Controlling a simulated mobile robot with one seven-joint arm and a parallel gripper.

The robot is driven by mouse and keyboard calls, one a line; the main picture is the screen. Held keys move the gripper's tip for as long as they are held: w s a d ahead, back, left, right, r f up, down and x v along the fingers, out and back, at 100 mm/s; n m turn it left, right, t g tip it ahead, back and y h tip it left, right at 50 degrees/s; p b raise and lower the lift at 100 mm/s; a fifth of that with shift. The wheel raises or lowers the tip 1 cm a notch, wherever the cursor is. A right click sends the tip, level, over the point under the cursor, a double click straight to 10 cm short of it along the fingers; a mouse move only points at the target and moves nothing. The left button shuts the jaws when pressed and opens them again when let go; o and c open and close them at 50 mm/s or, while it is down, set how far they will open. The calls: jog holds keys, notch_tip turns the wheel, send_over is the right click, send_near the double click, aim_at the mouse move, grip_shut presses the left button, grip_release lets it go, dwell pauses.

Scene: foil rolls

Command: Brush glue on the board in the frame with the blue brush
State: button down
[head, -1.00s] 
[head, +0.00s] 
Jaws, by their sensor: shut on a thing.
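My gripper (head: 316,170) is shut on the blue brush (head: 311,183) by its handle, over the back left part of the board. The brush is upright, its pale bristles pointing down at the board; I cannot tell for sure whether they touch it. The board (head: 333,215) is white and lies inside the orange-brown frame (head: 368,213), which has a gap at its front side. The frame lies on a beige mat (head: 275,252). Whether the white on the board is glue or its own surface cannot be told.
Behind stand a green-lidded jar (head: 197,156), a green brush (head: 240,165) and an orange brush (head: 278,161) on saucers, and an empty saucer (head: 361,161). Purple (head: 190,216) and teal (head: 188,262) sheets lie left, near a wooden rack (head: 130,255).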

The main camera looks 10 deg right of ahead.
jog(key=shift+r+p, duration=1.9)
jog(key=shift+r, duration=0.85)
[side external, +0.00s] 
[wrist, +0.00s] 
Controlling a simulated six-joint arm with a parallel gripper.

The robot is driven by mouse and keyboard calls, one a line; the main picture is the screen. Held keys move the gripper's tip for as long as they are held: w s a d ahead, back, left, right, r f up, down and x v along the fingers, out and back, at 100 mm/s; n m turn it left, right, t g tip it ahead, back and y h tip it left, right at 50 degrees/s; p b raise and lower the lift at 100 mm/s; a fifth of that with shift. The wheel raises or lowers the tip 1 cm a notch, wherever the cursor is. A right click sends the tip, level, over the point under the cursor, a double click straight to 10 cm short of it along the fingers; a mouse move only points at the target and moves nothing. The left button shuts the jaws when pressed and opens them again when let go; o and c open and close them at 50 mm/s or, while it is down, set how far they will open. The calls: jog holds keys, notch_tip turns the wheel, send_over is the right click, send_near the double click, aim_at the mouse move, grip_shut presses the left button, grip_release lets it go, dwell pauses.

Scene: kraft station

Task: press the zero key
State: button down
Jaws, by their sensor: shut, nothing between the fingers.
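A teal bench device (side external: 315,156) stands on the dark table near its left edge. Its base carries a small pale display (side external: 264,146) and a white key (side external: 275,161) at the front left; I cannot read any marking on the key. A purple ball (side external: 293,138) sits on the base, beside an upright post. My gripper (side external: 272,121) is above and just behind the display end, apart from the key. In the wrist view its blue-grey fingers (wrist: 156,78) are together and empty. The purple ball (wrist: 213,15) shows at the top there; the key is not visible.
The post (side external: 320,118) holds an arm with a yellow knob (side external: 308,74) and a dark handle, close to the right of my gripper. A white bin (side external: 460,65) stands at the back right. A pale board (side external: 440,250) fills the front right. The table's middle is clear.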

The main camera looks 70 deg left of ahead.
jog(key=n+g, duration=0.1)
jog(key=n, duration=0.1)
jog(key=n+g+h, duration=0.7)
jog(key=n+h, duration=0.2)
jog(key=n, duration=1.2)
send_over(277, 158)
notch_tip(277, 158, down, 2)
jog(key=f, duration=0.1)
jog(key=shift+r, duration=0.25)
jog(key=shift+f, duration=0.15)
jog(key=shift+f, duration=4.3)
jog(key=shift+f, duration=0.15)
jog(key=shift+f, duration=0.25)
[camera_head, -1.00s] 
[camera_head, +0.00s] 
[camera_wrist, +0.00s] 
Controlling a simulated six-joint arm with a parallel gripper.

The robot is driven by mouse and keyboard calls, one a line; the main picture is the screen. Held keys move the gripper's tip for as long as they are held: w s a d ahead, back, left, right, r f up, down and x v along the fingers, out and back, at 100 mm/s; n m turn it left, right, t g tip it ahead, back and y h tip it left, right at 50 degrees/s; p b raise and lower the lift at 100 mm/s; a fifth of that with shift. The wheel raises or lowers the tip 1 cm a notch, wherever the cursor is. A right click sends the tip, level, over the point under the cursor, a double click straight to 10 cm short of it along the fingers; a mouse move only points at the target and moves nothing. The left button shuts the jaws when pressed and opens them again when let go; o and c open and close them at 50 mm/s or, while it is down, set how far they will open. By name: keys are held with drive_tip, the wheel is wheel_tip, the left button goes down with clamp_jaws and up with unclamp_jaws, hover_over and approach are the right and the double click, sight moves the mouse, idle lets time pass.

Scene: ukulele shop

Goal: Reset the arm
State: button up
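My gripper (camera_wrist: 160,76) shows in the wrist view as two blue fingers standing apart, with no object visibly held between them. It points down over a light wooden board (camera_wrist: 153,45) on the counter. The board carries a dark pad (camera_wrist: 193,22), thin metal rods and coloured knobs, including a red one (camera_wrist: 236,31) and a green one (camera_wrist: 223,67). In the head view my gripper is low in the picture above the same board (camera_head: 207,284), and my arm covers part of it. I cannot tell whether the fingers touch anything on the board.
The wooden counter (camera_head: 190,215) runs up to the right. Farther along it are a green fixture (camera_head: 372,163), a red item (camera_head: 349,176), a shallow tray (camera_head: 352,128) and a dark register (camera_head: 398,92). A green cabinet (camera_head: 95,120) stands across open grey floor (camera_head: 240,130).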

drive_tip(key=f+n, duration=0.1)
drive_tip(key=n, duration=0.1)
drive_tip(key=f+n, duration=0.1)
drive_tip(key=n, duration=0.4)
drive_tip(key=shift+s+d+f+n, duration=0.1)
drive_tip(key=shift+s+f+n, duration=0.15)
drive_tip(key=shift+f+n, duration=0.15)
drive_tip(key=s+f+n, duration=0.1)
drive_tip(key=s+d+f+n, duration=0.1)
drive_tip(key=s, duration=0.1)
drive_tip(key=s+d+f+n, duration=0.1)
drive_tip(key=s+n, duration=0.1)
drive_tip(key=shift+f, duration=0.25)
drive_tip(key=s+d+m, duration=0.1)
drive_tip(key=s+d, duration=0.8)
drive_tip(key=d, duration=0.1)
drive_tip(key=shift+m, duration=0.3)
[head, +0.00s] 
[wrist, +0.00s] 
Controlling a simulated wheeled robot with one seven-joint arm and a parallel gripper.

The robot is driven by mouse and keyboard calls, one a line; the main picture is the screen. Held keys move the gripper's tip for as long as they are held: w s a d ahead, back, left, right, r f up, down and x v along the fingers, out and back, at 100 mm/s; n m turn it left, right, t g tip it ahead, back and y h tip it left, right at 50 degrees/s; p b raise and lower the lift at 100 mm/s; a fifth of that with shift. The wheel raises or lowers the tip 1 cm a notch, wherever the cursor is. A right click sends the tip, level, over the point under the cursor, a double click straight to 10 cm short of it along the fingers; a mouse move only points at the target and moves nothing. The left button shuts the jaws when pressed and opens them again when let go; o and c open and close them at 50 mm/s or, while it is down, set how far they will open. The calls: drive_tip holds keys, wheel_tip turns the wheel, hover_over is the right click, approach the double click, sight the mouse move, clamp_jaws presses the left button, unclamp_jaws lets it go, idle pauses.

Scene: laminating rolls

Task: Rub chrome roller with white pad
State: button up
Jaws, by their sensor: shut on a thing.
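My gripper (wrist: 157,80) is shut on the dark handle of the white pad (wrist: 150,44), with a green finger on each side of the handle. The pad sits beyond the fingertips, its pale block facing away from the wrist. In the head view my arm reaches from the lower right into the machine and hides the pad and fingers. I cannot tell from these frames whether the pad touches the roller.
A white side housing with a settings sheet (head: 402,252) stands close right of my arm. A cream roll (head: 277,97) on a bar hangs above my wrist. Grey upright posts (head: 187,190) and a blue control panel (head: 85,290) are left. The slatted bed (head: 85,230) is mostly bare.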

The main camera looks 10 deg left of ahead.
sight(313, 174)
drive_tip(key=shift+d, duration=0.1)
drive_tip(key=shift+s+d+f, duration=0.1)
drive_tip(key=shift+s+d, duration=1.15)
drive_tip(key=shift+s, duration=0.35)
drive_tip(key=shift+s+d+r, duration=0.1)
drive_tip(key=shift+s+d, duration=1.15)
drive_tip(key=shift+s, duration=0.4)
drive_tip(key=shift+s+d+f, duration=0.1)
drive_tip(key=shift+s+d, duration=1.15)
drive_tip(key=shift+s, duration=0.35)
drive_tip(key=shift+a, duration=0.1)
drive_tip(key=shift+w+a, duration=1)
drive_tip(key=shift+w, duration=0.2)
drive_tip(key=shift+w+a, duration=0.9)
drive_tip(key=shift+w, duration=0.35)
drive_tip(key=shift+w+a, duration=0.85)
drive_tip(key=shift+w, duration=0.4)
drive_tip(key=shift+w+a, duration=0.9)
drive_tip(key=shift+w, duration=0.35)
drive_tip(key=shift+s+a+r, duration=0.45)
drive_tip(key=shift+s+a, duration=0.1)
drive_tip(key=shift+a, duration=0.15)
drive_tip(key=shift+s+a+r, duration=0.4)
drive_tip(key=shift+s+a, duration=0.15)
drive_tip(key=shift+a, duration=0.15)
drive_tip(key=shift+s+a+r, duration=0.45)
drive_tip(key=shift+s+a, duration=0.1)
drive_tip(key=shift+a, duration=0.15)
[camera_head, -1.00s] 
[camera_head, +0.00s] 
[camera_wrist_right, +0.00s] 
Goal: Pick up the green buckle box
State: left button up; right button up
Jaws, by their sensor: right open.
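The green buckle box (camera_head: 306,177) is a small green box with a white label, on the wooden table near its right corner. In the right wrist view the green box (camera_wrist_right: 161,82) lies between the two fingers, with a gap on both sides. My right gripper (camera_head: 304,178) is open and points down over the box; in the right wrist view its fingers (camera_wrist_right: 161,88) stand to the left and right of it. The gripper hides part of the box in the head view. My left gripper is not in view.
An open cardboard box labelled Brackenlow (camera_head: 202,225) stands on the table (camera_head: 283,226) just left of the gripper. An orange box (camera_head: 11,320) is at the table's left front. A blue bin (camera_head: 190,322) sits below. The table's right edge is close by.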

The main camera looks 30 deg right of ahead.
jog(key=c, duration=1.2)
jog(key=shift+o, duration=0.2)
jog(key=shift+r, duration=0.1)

+++++

CHALLENGE> Locate all lines that include the word "simulated" and copy them out.

SOLUTION TO THE EXERCISE>
Controlling a simulated mobile robot with one seven-joint arm and a parallel gripper.
Controlling a simulated six-joint arm with a parallel gripper.
Controlling a simulated six-joint arm with a parallel gripper.
Controlling a simulated wheeled robot with one seven-joint arm and a parallel gripper.

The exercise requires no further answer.